I almost always enjoy "Murder, She Wrote" (I must have seen each episode multiple times in syndication by now); but I REALLY wish that writers who want to tap New England's witch-trial past would get it through their heads: NO ONE WAS EVER JUDICIALLY BURNED AT THE STAKE IN NEW ENGLAND. Witches were hanged rather than burned in England and its colonies because, for complex historical reasons, witchcraft was defined as a crime against the state, not against the church, as it was elsewhere in Europe (even in England's neighbor, Scotland). Also, Maine (which was part of Massachusetts until 1820, long after witch trials had ceased) was VERY thinly populated in the 18th century; major trials of ANY kind were all but unheard of.
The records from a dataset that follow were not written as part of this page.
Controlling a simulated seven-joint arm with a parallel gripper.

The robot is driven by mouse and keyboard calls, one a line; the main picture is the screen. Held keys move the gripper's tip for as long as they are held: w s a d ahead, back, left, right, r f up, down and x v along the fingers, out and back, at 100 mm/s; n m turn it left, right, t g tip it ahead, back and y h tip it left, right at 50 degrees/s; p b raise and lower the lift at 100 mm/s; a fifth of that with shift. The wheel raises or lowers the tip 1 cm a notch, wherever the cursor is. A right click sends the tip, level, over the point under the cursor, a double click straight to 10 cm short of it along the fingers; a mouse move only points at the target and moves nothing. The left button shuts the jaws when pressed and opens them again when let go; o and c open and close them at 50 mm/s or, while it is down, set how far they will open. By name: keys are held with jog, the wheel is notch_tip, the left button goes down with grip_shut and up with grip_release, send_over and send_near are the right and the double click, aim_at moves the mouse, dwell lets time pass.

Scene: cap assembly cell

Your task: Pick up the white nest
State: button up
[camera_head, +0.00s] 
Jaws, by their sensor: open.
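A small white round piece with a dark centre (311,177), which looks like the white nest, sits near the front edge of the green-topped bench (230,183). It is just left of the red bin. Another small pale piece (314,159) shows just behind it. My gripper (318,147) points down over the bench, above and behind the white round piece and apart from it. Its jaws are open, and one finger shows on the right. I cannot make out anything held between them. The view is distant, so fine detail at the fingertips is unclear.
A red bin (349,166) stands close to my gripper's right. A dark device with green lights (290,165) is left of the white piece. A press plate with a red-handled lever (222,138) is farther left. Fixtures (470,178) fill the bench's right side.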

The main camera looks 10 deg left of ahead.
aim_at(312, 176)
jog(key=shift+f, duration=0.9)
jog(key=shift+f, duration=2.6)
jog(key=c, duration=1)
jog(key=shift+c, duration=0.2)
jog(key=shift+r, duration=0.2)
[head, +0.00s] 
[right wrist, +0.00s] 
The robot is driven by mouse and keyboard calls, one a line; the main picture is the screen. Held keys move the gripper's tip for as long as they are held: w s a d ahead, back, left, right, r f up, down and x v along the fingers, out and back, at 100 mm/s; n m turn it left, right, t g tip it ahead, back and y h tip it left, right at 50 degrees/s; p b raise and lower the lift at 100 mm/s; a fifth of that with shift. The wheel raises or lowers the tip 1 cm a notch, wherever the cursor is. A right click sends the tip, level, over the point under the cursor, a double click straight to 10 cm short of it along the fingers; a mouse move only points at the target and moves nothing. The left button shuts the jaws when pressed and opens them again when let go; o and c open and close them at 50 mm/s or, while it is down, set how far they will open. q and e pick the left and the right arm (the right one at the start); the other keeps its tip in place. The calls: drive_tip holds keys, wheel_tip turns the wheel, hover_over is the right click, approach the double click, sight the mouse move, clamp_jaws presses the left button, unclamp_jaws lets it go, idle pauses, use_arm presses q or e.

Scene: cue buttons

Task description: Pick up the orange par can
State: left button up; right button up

The focal point for seventeenth-century witch trials in New England (prior to the notorious outbreak of 1692 at Salem Village) was Connecticut, particularly Hartford and Bridgeport.
"And now for something (not quite) completely different..."
30 September 2019
"Angel of Death" is a superior episode of "Murder, She Wrote" (and Darren MacGavin is always a welcome presence); but I find it VERY hard to believe that Messrs. Fischer and Levinson (the writers) didn't borrow a good deal of their plot mechanics from a 1958 American International horror picture called "The Screaming Skull". The 1958 film also features an attempt to drive a wealthy person (an innocent wife in that case) crazy by suggesting that a dead woman (her husband's first wife) is haunting the grounds of a mansion. The "ghost" is costumed exactly like Vivian in this episode (she's even seen descending an outdoor staircase, like Vivian in her first appearance in this episode); and Vivian's portrait looks almost exactly like the dead first wife's portrait in the film. I could be wrong about all of this, but I don't think so.